Building test suite 'cptree' for turtle-1.6.1..
[2 of 2] Linking dist/build/cptree/cptree [Library changed]
…

This is shows that the incremental builds are indeed working. We still have to re-link some executables (for reasons that are still not clear to me), but none of the Haskell modules needed to be rebuilt since nothing has changed (yet) since the last rebuild.

Now let’s test that by making a small whitespace change to one of the Turtle modules:

$ echo >> src/Turtle/Prelude.hs 

Then if we rebuild the package we’ll see the following build phase:

$ nix --option extra-experimental-features 'nix-command flakes' \
    run github:Gabriella439/nix/gabriella/fetchGit -- \
    build --file ./default.nix --print-build-logs
…
turtle> building
turtle> Preprocessing library for turtle-1.6.1..
turtle> Building library for turtle-1.6.1..
turtle> [ 7 of 10] Compiling Turtle.Prelude   ( src/Turtle/Prelude.hs, dist/build/Turtle/Prelude.o, dist/build/Turtle/Prelude.dyn_o ) [Source file changed]
turtle> src/Turtle/Prelude.hs:319:1: warning: [-Wunused-imports]
turtle>     The import of ‘Data.Monoid’ is redundant
turtle>       except perhaps to import instances from ‘Data.Monoid’
turtle>     To import instances alone, use: import Data.Monoid()
turtle>     |
turtle> 319 | import Data.Monoid ((<>))
turtle>     | ^^^^^^^^^^^^^^^^^^^^^^^^^
turtle> Preprocessing test suite 'regression-broken-pipe' for turtle-1.6.1..
turtle> Building test suite 'regression-broken-pipe' for turtle-1.6.1..
turtle> [2 of 2] Linking dist/build/regression-broken-pipe/regression-broken-pipe [Library changed]
turtle> Preprocessing test suite 'regression-masking-exception' for turtle-1.6.1..
turtle> Building test suite 'regression-masking-exception' for turtle-1.6.1..
turtle> [2 of 2] Linking dist/build/regression-masking-exception/regression-masking-exception [Library changed]
turtle> Preprocessing test suite 'tests' for turtle-1.6.1..
turtle> Building test suite 'tests' for turtle-1.6.1..
turtle> [2 of 2] Linking dist/build/tests/tests [Library changed]
turtle> Preprocessing test suite 'system-filepath-tests' for turtle-1.6.1..
turtle> Building test suite 'system-filepath-tests' for turtle-1.6.1..
turtle> [2 of 2] Linking dist/build/system-filepath-tests/system-filepath-tests [Library changed]
turtle> Preprocessing test suite 'cptree' for turtle-1.6.1..
turtle> Building test suite 'cptree' for turtle-1.6.1..
turtle> [2 of 2] Linking dist/build/cptree/cptree [Library changed]
…

Our package only built the “diff” (the Turtle.Prelude module we just changed)!

Benchmarks

For the turtle package the speed-up is not a huge deal because the package doesn’t take long time to compile, but the benefit for our main project at work is dramatic!

As I mentioned in the introduction, our work project normally takes ~14 minutes to build and after this change builds can be as fast as ~3.5 minutes.

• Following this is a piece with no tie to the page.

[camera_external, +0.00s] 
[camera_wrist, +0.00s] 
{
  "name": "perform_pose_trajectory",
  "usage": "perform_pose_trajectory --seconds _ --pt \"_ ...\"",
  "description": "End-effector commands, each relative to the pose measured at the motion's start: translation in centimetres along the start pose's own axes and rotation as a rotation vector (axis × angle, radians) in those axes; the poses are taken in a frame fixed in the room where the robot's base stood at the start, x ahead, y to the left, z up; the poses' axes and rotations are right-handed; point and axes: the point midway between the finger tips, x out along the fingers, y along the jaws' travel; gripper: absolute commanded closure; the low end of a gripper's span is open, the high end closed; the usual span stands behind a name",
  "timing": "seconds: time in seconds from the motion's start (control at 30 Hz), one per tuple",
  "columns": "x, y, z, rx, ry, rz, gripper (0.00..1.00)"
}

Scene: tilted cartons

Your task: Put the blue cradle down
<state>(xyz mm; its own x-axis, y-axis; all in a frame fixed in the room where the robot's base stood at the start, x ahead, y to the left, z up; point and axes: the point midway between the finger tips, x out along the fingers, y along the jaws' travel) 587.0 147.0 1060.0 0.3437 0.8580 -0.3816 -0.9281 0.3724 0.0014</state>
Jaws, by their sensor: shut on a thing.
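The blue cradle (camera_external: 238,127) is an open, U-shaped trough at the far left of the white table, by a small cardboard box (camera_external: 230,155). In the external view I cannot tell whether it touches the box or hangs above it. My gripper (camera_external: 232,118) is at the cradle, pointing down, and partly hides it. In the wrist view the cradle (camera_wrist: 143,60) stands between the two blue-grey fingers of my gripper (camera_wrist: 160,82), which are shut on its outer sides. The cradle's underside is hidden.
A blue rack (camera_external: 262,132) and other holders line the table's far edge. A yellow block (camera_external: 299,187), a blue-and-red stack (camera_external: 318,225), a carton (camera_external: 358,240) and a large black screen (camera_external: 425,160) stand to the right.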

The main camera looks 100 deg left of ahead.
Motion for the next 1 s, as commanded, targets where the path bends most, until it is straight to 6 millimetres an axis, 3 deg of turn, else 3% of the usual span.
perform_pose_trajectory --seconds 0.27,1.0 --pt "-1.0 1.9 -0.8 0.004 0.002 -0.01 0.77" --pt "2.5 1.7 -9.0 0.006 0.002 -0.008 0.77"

In fact, they could even be faster except for the presence of a Paths_* module that is rebuilt each time and triggers a large number of gratuitous downstream rebuilds (we’re working on fixing that).

Limitations

There is one major issue with this work, which is that it does not work well with flakes.

Specifically, if you try to turn the above default.nix into the equivalent flake the build will fail because Nix’s flake mechanism will copy the project into the /nix/store but without the .git history, so builtins.fetchGit will fail to to fetch the current repository’s history necessary to truncate the build to the previous day.

I believe this can be fixed with a change to flakes to support something like a ?shallow=false or ?allRefs=true addendum to git URLs, but I have not implemented that, yet.